# START OF Source data

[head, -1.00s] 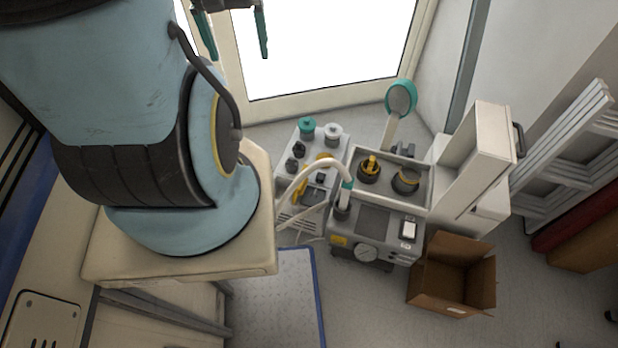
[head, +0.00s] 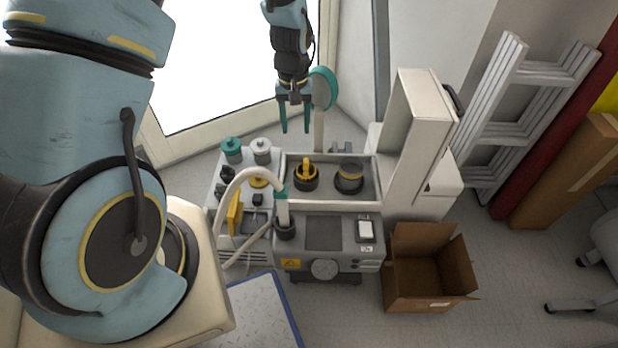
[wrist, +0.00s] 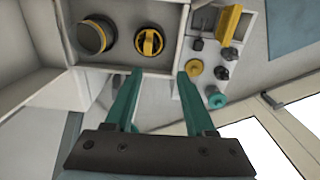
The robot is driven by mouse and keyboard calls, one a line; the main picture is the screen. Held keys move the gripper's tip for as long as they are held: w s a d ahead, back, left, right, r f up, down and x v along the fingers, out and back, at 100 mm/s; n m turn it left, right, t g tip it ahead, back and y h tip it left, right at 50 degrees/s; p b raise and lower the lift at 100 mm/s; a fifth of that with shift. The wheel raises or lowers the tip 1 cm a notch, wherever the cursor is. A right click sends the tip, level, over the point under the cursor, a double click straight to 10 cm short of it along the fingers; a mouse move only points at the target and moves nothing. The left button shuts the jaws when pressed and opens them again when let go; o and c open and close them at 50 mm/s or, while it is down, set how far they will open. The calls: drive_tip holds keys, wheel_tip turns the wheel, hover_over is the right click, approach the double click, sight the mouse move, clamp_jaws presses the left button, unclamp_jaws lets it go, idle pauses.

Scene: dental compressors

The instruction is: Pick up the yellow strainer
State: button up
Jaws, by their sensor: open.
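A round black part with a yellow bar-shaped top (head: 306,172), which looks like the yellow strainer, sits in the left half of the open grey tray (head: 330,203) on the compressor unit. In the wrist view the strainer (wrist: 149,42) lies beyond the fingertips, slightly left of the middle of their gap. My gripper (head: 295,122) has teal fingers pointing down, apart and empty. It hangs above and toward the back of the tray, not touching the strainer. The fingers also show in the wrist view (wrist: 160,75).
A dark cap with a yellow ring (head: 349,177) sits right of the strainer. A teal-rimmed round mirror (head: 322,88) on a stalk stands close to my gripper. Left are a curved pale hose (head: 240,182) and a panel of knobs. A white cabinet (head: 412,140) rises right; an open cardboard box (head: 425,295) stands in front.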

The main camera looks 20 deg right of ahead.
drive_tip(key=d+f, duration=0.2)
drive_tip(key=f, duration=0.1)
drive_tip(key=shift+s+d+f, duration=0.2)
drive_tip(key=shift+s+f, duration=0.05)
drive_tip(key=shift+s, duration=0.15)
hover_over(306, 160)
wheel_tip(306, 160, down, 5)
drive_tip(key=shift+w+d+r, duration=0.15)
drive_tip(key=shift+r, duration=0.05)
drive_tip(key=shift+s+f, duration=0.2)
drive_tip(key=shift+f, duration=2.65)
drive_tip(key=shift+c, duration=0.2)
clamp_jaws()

# END OF Source data

What is being asked
Using the data above, write out every line exactly, leaving the images behind.

Response below
[head, -1.00s] 
[head, +0.00s] 
[wrist, +0.00s] 
The robot is driven by mouse and keyboard calls, one a line; the main picture is the screen. Held keys move the gripper's tip for as long as they are held: w s a d ahead, back, left, right, r f up, down and x v along the fingers, out and back, at 100 mm/s; n m turn it left, right, t g tip it ahead, back and y h tip it left, right at 50 degrees/s; p b raise and lower the lift at 100 mm/s; a fifth of that with shift. The wheel raises or lowers the tip 1 cm a notch, wherever the cursor is. A right click sends the tip, level, over the point under the cursor, a double click straight to 10 cm short of it along the fingers; a mouse move only points at the target and moves nothing. The left button shuts the jaws when pressed and opens them again when let go; o and c open and close them at 50 mm/s or, while it is down, set how far they will open. The calls: drive_tip holds keys, wheel_tip turns the wheel, hover_over is the right click, approach the double click, sight the mouse move, clamp_jaws presses the left button, unclamp_jaws lets it go, idle pauses.

Scene: dental compressors

The instruction is: Pick up the yellow strainer
State: button up
Jaws, by their sensor: open.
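A round black part with a yellow bar-shaped top (head: 306,172), which looks like the yellow strainer, sits in the left half of the open grey tray (head: 330,203) on the compressor unit. In the wrist view the strainer (wrist: 149,42) lies beyond the fingertips, slightly left of the middle of their gap. My gripper (head: 295,122) has teal fingers pointing down, apart and empty. It hangs above and toward the back of the tray, not touching the strainer. The fingers also show in the wrist view (wrist: 160,75).
A dark cap with a yellow ring (head: 349,177) sits right of the strainer. A teal-rimmed round mirror (head: 322,88) on a stalk stands close to my gripper. Left are a curved pale hose (head: 240,182) and a panel of knobs. A white cabinet (head: 412,140) rises right; an open cardboard box (head: 425,295) stands in front.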

The main camera looks 20 deg right of ahead.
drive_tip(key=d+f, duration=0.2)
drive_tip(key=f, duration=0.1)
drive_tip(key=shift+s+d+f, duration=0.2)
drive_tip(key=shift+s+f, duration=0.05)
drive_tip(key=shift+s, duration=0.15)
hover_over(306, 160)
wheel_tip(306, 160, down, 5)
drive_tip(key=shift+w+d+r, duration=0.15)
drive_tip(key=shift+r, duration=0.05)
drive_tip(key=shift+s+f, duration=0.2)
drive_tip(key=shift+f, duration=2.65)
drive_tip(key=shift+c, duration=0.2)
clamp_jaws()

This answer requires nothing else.